[Source data]

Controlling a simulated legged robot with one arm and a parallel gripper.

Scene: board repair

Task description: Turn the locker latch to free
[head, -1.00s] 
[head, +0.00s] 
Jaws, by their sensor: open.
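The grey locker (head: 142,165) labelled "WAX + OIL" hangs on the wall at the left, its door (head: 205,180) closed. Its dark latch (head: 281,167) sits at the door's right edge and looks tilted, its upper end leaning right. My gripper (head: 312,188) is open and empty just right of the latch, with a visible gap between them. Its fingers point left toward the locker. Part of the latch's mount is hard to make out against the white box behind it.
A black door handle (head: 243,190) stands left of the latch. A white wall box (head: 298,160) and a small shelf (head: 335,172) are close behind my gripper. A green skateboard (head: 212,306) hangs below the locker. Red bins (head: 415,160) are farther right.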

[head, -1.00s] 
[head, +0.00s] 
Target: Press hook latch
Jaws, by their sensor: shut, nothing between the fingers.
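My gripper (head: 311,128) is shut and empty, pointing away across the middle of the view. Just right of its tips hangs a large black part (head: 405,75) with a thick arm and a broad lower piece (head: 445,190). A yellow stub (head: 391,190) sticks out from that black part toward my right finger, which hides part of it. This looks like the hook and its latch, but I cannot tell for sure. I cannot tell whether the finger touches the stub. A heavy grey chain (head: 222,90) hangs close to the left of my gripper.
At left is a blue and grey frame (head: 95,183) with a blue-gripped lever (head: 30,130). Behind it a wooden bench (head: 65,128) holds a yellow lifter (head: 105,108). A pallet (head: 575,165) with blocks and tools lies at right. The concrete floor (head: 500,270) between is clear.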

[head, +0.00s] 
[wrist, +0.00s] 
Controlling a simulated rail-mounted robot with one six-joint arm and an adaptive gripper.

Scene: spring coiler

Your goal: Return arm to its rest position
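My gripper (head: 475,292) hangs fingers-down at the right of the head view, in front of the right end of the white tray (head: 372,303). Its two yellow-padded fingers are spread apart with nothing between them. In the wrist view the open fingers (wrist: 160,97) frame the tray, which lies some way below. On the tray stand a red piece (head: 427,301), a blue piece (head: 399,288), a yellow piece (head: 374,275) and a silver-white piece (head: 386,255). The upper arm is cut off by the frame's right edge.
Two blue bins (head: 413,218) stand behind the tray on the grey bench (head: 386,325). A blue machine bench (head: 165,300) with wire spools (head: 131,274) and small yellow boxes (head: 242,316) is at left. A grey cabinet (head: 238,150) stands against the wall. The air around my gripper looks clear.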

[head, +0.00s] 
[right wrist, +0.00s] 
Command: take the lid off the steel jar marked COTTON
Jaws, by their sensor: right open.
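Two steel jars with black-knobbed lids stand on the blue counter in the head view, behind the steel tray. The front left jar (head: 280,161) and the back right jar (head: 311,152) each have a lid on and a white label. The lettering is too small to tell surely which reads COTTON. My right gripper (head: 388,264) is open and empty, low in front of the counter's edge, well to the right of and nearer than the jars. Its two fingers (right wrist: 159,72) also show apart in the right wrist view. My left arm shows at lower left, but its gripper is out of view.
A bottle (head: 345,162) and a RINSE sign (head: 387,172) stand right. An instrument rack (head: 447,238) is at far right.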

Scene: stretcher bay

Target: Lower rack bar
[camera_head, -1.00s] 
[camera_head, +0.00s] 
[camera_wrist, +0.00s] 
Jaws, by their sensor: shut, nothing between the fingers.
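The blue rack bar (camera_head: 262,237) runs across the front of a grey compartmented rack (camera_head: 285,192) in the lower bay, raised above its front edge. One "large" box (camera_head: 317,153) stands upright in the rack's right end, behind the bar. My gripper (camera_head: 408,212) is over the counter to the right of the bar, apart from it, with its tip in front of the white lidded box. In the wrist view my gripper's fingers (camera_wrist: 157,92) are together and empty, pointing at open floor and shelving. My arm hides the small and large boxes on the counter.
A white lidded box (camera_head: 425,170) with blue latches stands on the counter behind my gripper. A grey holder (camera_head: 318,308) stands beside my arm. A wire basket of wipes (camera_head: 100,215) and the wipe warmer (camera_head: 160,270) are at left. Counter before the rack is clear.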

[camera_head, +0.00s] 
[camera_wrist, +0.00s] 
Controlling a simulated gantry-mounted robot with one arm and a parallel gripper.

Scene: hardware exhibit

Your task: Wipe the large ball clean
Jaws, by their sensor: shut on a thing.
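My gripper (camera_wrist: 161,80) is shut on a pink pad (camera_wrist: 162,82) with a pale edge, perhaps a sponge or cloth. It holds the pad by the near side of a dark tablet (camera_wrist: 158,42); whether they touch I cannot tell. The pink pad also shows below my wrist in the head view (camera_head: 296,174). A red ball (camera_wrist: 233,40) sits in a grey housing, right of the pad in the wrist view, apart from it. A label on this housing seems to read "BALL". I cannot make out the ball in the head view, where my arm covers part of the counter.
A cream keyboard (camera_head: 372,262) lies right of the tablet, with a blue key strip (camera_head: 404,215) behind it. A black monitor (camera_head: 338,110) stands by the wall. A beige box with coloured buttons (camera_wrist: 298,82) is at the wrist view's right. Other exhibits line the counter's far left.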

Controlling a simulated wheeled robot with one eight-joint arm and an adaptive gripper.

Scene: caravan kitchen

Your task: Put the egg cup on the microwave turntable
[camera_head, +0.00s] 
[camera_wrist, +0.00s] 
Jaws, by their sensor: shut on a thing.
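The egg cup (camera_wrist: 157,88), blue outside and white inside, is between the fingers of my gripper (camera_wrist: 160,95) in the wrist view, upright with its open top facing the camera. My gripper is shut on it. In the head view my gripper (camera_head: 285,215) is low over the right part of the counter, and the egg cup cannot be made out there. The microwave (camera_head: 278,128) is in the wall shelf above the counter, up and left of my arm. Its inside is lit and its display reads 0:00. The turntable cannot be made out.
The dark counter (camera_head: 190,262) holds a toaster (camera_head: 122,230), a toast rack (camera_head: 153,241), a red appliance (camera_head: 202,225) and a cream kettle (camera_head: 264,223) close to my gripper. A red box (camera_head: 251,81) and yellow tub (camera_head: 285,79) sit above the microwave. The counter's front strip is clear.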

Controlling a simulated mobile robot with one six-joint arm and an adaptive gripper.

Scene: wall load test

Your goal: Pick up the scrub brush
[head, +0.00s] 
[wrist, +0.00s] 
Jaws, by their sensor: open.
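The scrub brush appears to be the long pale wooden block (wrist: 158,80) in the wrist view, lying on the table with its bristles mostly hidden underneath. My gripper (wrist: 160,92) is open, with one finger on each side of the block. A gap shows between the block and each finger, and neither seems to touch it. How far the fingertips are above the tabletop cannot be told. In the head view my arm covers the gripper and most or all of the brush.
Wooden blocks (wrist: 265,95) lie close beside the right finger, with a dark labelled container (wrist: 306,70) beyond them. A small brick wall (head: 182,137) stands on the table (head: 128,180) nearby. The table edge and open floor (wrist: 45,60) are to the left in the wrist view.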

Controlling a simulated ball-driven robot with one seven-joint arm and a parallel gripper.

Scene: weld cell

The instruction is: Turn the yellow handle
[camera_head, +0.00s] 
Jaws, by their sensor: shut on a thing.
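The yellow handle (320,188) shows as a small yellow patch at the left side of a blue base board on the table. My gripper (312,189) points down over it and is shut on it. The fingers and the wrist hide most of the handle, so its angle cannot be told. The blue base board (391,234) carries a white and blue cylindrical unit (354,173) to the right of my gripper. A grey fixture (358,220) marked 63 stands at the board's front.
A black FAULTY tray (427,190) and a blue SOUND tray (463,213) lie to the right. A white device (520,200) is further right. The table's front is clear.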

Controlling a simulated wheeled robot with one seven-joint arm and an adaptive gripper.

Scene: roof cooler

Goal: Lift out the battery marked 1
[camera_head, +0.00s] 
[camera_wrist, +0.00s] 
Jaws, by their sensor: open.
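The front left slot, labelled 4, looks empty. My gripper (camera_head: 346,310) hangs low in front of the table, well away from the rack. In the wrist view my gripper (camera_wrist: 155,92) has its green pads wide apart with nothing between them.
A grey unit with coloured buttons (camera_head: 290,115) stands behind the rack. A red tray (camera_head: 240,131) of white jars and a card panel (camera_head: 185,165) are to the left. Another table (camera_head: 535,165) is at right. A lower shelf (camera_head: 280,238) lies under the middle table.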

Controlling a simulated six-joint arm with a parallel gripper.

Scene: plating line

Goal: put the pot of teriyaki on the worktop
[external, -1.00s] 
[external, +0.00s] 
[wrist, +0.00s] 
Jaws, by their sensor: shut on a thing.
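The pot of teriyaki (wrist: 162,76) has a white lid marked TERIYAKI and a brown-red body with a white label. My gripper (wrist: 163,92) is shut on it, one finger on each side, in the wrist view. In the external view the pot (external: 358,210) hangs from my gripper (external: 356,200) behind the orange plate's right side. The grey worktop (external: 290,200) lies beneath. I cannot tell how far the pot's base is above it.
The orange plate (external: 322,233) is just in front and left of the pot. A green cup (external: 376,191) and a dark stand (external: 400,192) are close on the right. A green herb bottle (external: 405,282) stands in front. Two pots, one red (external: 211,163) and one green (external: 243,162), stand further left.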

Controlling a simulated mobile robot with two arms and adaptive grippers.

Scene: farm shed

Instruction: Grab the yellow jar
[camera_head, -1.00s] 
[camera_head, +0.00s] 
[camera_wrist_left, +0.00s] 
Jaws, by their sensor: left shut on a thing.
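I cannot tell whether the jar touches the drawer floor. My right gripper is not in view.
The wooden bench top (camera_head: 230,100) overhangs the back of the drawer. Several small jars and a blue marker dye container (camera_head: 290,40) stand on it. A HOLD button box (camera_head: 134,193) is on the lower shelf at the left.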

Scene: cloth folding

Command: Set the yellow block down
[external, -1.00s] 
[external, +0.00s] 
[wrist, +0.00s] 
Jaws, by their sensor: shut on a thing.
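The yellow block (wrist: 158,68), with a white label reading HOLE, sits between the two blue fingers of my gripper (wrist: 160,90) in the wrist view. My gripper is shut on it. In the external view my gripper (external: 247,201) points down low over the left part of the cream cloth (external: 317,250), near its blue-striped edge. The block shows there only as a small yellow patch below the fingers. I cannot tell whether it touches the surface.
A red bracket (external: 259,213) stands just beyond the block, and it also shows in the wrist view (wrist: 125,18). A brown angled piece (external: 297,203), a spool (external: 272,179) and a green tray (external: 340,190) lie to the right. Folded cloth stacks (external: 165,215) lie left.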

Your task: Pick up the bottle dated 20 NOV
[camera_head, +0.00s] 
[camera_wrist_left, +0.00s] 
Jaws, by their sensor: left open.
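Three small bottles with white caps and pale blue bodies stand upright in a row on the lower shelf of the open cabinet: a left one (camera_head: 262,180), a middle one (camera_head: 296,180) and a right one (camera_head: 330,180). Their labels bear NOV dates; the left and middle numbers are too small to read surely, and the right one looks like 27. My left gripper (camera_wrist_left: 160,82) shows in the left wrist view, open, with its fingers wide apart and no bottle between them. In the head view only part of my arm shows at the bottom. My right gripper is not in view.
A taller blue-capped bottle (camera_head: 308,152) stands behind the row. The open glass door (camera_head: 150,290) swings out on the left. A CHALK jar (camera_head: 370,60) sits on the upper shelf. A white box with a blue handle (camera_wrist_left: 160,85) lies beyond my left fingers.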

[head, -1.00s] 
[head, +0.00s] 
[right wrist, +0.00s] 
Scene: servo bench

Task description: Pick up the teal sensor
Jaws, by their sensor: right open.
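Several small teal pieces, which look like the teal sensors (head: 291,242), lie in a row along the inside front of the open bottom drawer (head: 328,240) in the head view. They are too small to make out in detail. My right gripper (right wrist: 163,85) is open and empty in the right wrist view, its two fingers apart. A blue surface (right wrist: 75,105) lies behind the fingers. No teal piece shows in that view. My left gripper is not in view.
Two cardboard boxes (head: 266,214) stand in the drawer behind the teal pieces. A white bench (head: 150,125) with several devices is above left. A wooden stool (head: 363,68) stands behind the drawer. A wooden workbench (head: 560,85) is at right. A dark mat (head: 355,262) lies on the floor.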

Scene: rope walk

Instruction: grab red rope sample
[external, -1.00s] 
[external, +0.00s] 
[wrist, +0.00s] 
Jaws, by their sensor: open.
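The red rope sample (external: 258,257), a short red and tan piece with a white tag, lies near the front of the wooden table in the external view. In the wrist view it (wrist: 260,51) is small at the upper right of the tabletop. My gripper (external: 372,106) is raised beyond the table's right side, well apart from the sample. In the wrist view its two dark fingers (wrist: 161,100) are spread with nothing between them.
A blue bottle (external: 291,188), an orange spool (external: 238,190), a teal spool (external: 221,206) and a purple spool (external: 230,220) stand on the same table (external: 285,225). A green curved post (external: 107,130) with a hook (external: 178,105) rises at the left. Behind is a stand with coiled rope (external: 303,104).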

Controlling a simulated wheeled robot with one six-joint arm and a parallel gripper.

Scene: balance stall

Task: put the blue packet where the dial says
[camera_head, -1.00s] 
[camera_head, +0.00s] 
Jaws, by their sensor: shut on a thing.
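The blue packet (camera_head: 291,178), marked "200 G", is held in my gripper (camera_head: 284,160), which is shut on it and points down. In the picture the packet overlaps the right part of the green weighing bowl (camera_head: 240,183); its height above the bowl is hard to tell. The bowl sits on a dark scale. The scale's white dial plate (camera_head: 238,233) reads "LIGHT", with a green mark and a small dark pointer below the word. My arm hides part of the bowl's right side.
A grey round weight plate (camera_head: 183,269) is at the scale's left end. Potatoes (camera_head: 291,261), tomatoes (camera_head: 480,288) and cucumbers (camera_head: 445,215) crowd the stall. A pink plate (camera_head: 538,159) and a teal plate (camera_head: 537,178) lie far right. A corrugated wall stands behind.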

**Stated exercise:** Write out, exactly as they stand, the lines from the one containing "Task description: Turn" through the one containing "Target: Press hook latch", both ends included.

**Solution:**
Task description: Turn the locker latch to free
[head, -1.00s] 
[head, +0.00s] 
Jaws, by their sensor: open.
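The grey locker (head: 142,165) labelled "WAX + OIL" hangs on the wall at the left, its door (head: 205,180) closed. Its dark latch (head: 281,167) sits at the door's right edge and looks tilted, its upper end leaning right. My gripper (head: 312,188) is open and empty just right of the latch, with a visible gap between them. Its fingers point left toward the locker. Part of the latch's mount is hard to make out against the white box behind it.
A black door handle (head: 243,190) stands left of the latch. A white wall box (head: 298,160) and a small shelf (head: 335,172) are close behind my gripper. A green skateboard (head: 212,306) hangs below the locker. Red bins (head: 415,160) are farther right.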

[head, -1.00s] 
[head, +0.00s] 
Target: Press hook latch

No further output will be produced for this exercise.